I'm not wholly convinced that it would be that way round. The rabbit seems to have the eating thing pretty much sewn up around here. Even so, they have a point, regrettably.
"No, I suppose you're right".
We catch the rabbit without difficulty. It doesn't really try to escape, just sort of sits, world-wearily, as I pick it up, scratching me a couple of times just to show me it can, if it wants to. We sit down on the grass and examine it. It is a rabbit, without many distinguishing features, we conclude. It lunges, suddenly for Lashes, and bites him twice.
"Ow!" He's laughing, but also slightly shocked. I'm not shocked. I am recovering memories of my own rabbit, a miserable, bad tempered bastard who spent its life trying to rape the guinea pig, and methodically lopping the heads of all my mother's flowers. My attempts to get it to show jump over garden canes, or walk to the park on a lead, were doomed to failure from the start, since all Big Ears (he was inherited already named. My father's rabbit was called Heraclites). Instead, it just sort of lurked in the back garden, a looming, furious presence, for a ludicrously long time. I am sorry to say that the prevailing emotion in our household when it finally died, aged, what I can only imagine is about 350 in rabbit years, was relief.

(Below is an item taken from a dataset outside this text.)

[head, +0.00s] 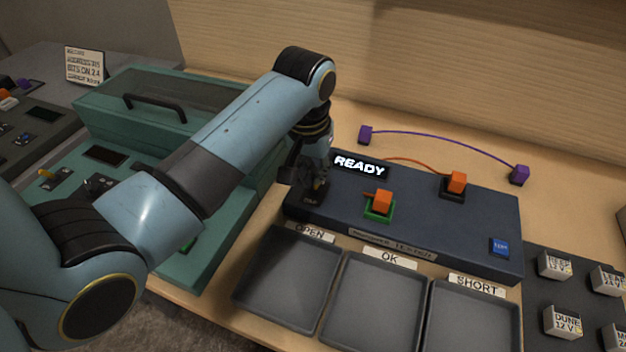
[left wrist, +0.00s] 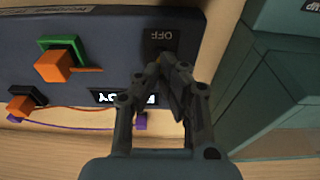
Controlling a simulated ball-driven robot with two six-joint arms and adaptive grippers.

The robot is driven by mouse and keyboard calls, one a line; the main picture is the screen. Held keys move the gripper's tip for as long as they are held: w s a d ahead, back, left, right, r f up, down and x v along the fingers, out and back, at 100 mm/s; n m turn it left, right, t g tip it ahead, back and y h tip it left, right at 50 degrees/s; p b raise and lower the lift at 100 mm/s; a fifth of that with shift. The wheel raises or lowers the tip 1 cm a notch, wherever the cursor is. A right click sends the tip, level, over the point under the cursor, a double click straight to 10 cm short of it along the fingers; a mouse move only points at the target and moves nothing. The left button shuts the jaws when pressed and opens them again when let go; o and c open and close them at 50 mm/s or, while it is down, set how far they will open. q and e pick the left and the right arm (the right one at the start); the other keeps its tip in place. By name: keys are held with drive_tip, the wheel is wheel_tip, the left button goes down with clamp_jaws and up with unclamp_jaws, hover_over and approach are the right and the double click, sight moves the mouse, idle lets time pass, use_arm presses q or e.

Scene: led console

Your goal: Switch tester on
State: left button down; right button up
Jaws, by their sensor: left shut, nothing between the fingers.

The rabbit gives up on its escape attempt and starts to eat my trouser leg.
"Oh god, we're going to have to take it home, aren't we?" I'm not thrilled at the prospect, but it doesn't seem fair to leave an obviously domestic animal to fend for itself on the mean streets of Uccle.
"OUUUUAAAIIIIIS!" The children, however, are thrilled the afternoon has taken a turn for the .. peculiar.
"We'll put up some signs to say we've found it, in case anyone is looking for it". I'm not hopeful.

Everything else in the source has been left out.